When your application stores dates as integers like 20241215 or strings like '20241215143022', ClickHouse treats them as regular numbers rather than actual dates. This means you can't use date functions, get poor query performance, and miss out on specialized compression that can reduce storage by 30-50%.
ClickHouse provides four specialized functions that convert numeric formats into proper date types:
YYYYMMDDToDate()
YYYYMMDDToDate32()
YYYYMMDDhhmmssToDateTime()
YYYYMMDDhhmmssToDateTime64()
We'll cover how each function works, when to use them, performance optimization strategies, and how to handle edge cases like invalid dates and timezone conversions.
Why convert numeric dates to ClickHouse date types
While ClickHouse does give you four specific functions to turn numeric values into proper date types: YYYYMMDDToDate()
, YYYYMMDDToDate32()
, YYYYMMDDhhmmssToDateTime()
, and YYYYMMDDhhmmssToDateTime64()
, you're really better off storing dates from your application as date strings rather than integers.
If your dates are stored as integers like 20241215 or strings like '20241215143022', ClickHouse treats them as regular numbers or text, which makes date operations slow and limits what you can do with them.
But, if you don't want to change the way you initial store dates from your application, then converting to proper date types unlocks ClickHouse's built-in date functions and dramatically improves query performance. You'll also get better compression—proper date columns can be 30-50% smaller than their numeric equivalents because ClickHouse can apply specialized compression algorithms.
Also, conversion gives you access to hundreds of date functions like addDays()
, dateDiff()
, and formatDateTime()
that only work with actual date types.
Choosing between YYYYMMDDToDate and YYYYMMDDToDate32
Both functions parse YYYYMMDD format, but they handle different date ranges and use different amounts of storage space.
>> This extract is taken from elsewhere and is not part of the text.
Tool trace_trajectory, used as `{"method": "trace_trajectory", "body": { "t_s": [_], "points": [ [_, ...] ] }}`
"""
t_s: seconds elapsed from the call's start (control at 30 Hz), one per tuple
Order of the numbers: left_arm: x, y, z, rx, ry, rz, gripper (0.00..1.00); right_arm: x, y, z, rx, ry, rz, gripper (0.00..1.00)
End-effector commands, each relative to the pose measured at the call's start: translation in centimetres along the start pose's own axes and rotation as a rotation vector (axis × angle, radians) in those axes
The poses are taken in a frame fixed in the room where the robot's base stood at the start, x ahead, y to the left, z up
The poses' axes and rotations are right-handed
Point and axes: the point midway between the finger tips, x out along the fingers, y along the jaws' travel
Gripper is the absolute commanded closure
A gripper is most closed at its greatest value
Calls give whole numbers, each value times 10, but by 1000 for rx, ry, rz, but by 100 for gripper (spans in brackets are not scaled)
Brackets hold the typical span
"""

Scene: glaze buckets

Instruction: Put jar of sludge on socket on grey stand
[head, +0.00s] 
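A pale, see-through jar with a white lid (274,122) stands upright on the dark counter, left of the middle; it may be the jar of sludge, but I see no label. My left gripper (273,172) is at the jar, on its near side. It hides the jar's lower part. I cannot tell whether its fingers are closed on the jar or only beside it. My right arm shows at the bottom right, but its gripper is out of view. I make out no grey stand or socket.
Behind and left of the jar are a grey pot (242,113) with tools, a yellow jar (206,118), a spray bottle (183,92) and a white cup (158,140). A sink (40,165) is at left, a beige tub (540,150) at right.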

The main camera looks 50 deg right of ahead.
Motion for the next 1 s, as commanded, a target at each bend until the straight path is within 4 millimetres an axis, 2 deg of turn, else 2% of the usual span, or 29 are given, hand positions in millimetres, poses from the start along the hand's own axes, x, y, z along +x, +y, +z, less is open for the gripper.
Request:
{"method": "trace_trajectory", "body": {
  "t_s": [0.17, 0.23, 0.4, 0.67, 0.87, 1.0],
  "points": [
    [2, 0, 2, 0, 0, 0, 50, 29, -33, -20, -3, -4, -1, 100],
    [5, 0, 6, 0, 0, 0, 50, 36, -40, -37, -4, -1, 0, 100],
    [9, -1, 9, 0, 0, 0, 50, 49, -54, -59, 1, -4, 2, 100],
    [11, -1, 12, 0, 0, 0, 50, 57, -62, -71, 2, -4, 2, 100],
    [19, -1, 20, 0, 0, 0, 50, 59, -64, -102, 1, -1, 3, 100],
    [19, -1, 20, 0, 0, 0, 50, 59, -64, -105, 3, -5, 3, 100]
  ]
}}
The choice between them depends on your data's date range and storage requirements.
Date range support
YYYYMMDDToDate()
covers dates from 1900-01-01 to 2299-12-31, while YYYYMMDDToDate32()
only goes from 1900-01-01 to 2106-02-07. For most applications, the regular Date type's broader range makes it the safer choice.
SELECT YYYYMMDDToDate(19001231); -- Works: 1900-12-31
SELECT YYYYMMDDToDate32(21070101); -- Fails: beyond Date32 range
Storage size and codec impact
Date uses 2 bytes per value while Date32 uses 4 bytes. When you're storing millions of date values, Date32 will consume exactly twice the storage space, which adds up quickly in large datasets.
The smaller storage footprint also means better cache utilization and faster queries, especially for analytical workloads that scan large date ranges.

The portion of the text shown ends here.